I had a little moment of crisis today. I realized that another of my friends seems to be on the way to parenthood. It’s not that the notion of personally having children terrifies me (well it sort of does, it’s just another thing to fail at, but what a potentially massive and horrific failure!), it’s just that it’s another step in the inevitable march towards ‘adulthood’, that strange and indefinable country whose borders are externally declared, and internally denied. Time marches on without pause or consideration for preparation. And of course there’s no reason why I shouldn’t be prepared, after all it’s not like I’m not at all familiar with the process. And yet…
I think that’s one definition of insanity – performing the same action and expecting a different result each time.

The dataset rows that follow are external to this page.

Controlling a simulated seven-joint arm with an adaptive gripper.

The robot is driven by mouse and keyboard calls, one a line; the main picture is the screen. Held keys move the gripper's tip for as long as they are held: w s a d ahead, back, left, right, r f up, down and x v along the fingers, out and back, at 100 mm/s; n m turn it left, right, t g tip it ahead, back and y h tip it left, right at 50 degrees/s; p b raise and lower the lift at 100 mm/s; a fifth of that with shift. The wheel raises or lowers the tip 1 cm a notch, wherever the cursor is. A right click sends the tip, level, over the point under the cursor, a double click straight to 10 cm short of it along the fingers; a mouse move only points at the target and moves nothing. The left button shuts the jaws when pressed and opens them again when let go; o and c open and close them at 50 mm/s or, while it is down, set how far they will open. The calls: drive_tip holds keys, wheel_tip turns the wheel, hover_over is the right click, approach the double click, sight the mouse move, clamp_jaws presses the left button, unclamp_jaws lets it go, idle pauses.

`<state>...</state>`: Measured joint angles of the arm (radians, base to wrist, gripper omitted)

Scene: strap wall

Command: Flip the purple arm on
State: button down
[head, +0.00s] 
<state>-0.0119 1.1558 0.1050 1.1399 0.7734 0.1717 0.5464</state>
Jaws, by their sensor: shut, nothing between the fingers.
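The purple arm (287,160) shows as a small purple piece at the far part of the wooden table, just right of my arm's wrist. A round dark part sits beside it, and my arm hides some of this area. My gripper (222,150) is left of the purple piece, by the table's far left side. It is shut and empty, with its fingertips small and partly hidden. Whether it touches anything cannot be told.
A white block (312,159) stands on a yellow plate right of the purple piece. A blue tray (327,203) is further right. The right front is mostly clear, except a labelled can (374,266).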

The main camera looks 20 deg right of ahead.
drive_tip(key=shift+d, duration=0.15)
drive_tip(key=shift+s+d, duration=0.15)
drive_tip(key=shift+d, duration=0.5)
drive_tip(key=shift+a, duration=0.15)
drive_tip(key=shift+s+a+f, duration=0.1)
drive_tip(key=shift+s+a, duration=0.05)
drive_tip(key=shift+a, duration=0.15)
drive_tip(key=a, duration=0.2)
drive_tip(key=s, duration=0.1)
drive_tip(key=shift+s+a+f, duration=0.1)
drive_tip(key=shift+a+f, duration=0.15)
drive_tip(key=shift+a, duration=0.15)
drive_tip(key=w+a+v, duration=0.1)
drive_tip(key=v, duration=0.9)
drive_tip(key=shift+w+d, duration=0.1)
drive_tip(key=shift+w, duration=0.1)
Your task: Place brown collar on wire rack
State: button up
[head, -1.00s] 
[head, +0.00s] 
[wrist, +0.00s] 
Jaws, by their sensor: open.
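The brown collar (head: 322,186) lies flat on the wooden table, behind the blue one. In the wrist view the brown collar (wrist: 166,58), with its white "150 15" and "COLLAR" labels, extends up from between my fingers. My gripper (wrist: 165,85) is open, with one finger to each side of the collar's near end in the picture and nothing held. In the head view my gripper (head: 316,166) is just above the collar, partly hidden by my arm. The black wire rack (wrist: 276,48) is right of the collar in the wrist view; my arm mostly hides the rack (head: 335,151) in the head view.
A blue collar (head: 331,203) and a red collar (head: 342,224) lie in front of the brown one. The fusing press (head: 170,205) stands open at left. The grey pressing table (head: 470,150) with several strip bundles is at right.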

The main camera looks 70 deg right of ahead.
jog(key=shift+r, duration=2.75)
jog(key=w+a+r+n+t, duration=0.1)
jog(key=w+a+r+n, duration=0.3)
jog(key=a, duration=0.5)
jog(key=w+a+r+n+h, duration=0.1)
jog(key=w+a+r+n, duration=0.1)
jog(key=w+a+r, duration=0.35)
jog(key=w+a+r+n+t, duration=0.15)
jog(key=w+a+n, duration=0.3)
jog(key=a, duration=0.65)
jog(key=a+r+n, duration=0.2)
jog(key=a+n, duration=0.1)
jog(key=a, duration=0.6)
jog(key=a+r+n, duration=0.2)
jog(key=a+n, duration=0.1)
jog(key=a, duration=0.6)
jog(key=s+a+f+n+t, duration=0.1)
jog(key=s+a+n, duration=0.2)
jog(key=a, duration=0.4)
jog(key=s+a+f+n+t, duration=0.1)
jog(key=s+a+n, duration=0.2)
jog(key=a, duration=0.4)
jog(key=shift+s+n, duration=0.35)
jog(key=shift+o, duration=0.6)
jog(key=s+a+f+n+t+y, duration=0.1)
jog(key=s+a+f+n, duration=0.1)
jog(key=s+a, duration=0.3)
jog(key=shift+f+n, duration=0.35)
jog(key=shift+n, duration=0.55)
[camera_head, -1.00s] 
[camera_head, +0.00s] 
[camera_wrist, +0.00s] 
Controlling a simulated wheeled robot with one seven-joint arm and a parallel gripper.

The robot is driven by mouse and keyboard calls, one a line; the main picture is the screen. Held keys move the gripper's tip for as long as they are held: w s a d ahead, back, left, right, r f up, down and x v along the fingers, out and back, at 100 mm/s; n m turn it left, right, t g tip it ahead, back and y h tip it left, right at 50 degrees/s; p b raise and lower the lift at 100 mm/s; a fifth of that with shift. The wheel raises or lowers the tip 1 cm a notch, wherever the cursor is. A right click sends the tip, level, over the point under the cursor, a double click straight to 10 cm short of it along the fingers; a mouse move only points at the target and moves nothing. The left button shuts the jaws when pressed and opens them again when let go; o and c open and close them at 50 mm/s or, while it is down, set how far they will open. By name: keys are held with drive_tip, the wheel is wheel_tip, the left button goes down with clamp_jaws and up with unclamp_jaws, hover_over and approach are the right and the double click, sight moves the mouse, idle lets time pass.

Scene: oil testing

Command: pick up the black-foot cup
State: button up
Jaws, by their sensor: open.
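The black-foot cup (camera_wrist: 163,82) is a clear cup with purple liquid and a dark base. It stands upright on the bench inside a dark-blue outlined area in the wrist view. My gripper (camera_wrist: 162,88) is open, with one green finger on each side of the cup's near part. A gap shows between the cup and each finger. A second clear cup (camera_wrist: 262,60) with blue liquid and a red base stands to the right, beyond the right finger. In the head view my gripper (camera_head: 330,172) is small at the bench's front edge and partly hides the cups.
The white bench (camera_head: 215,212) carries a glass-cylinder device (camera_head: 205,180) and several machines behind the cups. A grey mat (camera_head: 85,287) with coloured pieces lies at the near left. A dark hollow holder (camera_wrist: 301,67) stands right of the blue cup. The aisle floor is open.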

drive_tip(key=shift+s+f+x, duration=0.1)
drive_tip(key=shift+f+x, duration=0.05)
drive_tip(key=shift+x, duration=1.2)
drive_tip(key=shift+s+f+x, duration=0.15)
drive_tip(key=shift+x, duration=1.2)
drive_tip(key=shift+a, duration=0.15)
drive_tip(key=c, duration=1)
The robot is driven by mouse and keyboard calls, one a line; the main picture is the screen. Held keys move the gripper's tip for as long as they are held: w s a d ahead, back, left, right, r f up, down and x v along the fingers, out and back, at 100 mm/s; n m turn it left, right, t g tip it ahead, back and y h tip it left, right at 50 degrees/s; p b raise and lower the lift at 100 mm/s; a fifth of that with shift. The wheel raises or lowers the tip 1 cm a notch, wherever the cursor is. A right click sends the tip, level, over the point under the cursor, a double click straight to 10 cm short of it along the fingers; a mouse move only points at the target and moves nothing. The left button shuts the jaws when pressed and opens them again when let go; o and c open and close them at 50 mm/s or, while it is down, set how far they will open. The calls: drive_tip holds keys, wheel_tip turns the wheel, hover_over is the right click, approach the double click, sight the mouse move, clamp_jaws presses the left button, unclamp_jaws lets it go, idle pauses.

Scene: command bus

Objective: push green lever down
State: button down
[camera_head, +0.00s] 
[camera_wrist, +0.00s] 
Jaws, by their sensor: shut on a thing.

So the thing is, why can’t I set a course, a series of small increments that lead towards a pre-established goal? Why can’t I, in the absence of something great and sweeping, something to which I can devote body and soul to, find satisfaction in procedural rationality? It is the great void, the sea of darkness across which questions, accusations and epithets are hurled, never to return, never is the softest scrap of echo heard, that confronts me, silent as the grave. The ridiculous thing is that all of these things happen entirely in one’s own private little universe. But I suppose it’s what most of us wrestle with.
Really, I suppose that all of the sniveling is sort of pathetic.
Is it crunch time? Have I “seen my moment of greatness flicker… Seen the eternal Footman hold my coat, and snicker”? Is it time to “get busy livin’ or get busy dyin’”? Livin’ is better. Just gotta figure out the next carrot.
Maybe that is enough. Happiness is not a goal, it is a journey. Does anyone know where I can get a job writing fortune cookie fortunes? If Homer (Simpson) can do it, why can’t I?